During the lengthy post-production process for the VFX-laden Jurassic Park, Spielberg used his downtime to get to work on what is arguably the definitive cinematic portrait of the horrors of the Holocaust. Shot in black-and-white, Schindler’s List was a cultural landmark when it hit theaters in 1993.

RELATED: All Of Steven Spielberg's Movies Based On Real Events, Ranked

Liam Neeson stars as an industrialist who sees what’s going on in Nazi concentration camps and uses his power to save as many Jews from the camps as he can. Ultimately, Schindler saved over 1,000 lives, but all he could think about was the millions of lives he didn’t save.

8 Most Sentimental: War Horse

Based on the Michael Morpurgo novel of the same name and its subsequent stage adaptation, War Horse follows a Thoroughbred horse who is bought by the British Army and passed from owner to owner throughout World War I.

The story is comparable to Bresson’s Au Hasard Balthazar, but where that movie is endlessly depressing (it’s one of the saddest movies ever made), Spielberg’s movie is steadfastly sentimental.

7 Surprisingly Dark: The Color Purple

Anchored by fantastic performances by Whoopi Goldberg, Danny Glover, and Oprah Winfrey, The Color Purple tackles some surprisingly serious subjects for a Spielberg movie, including racism, domestic violence, and pedophilia.

A white man might not have been the best person to tell this story about the struggles faced by African-American women throughout the 20th century, but Goldberg’s performance as Celie is one of the greatest ever committed to film.

6 Most Sentimental: A.I. Artificial Intelligence

Stanley Kubrick initially developed A.I. Artificial Intelligence as a sci-fi take on the Pinocchio story, replacing the puppet that wants to be a real boy with a cyborg who wants to be a real boy. If Kubrick had made the movie, it surely would’ve been a cold, darkly themed tale like 2001 or A Clockwork Orange.

RELATED: All Of Steven Spielberg's Sci-Fi Movies, Ranked

But after Kubrick’s death, Steven Spielberg took over the project. He remained true to Kubrick’s original story treatment, but made it sappy and heartwarming.

5 Surprisingly Dark: Saving Private Ryan

The opening recreation of the D-Day landings in Saving Private Ryan triggered PTSD attacks in veterans who were actually on the beaches. The scene establishes Saving Private Ryan as a visceral, definitive portrait of combat in the Second World War.
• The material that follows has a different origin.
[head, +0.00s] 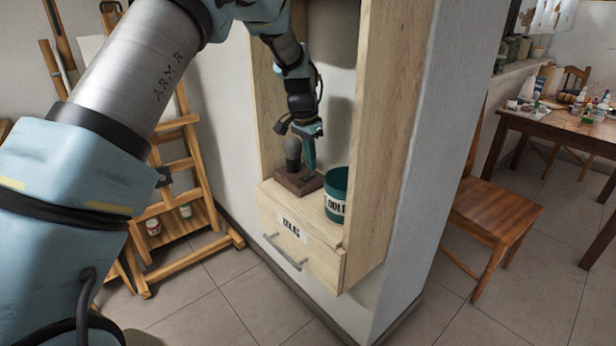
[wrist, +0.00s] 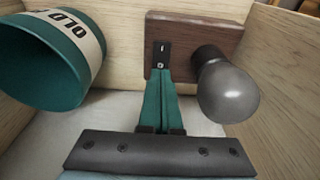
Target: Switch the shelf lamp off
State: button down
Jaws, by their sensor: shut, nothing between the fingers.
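The shelf lamp is a dark wooden block (head: 298,183) with a round bulb (head: 293,150) in a dark socket, standing in the light wood shelf unit. The bulb looks dull grey and unlit, also in the wrist view (wrist: 228,92). A small black switch (wrist: 161,53) with "I" and "O" marks sits on the block (wrist: 213,32) beside the bulb. My gripper (head: 309,166) is shut and empty. In the wrist view its teal fingertips (wrist: 161,78) are right at the switch's "O" end; I cannot tell whether they touch it.
A green pot (head: 337,191) with a lettered label stands right of the lamp, close to my gripper. The shelf's side walls (head: 388,130) hem in the space. A drawer (head: 298,247) with a handle is below. An easel (head: 185,165) stands left, a chair (head: 495,205) right.

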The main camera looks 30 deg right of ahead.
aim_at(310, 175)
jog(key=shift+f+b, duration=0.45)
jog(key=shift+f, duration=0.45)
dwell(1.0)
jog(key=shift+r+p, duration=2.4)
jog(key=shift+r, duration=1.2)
Tom Hanks plays Captain Miller, a school teacher unprepared for the realities of war who’s tasked with leading his troops to find a private played by Matt Damon whose brothers have all been killed.

4 Most Sentimental: The BFG

In his adaptation of Roald Dahl’s The BFG starring Mark Rylance all CGI’d up in the title role, Spielberg gutted the darker themes of Dahl’s source material and only kept the saccharin stuff.

It’s hardly a perfect movie, but The BFG is just as heartwarming as one would expect from a Spielberg movie about the friendship that blossoms between a little girl and a wholesome giant.

3 Surprisingly Dark: Indiana Jones And The Temple Of Doom

After harking back to the old pulpy adventure serials of the ‘30s with Raiders of the Lost Ark, Spielberg took a leaf out of the Star Wars playbook with the follow-up, Indiana Jones and the Temple of Doom, and went much darker.

RELATED: Indiana Jones: 5 Things Temple Of Doom Got Right (& 5 It Got Wrong)

Indy stumbles upon an underground cult that ritualistically sacrifices people by locking them in a cage, ripping out their heart, and lowering them into a pit of fire. It was a drastic change of pace for the franchise.

2 Most Sentimental: E.T. The Extra-Terrestrial

Easily Spielberg’s most sentimental movie is E.T., in which a lonely kid who gets neglected by his family and bullied by his classmates finds a kindred spirit in an adorable alien who was left behind on Earth when his fellow visitors got scared off by the cops.

The story instantly connected with audiences, who bought so many tickets that E.T. blew Star Wars out of the water to become the highest-grossing film of all time, a record it held until Spielberg himself broke it again with 1993’s Jurassic Park.

1 Surprisingly Dark: Munich

Nominated for five Oscars and considered to be one of the greatest movies of the 21st century, Munich is Steven Spielberg’s dramatization of Operation Wrath of God, the Israeli government’s retaliation to the massacre perpetrated by Palestinian Black September terrorists at the 1972 Summer Olympics.

Engulfed in controversy for its political stance, Munich is arguably Spielberg’s most challenging film.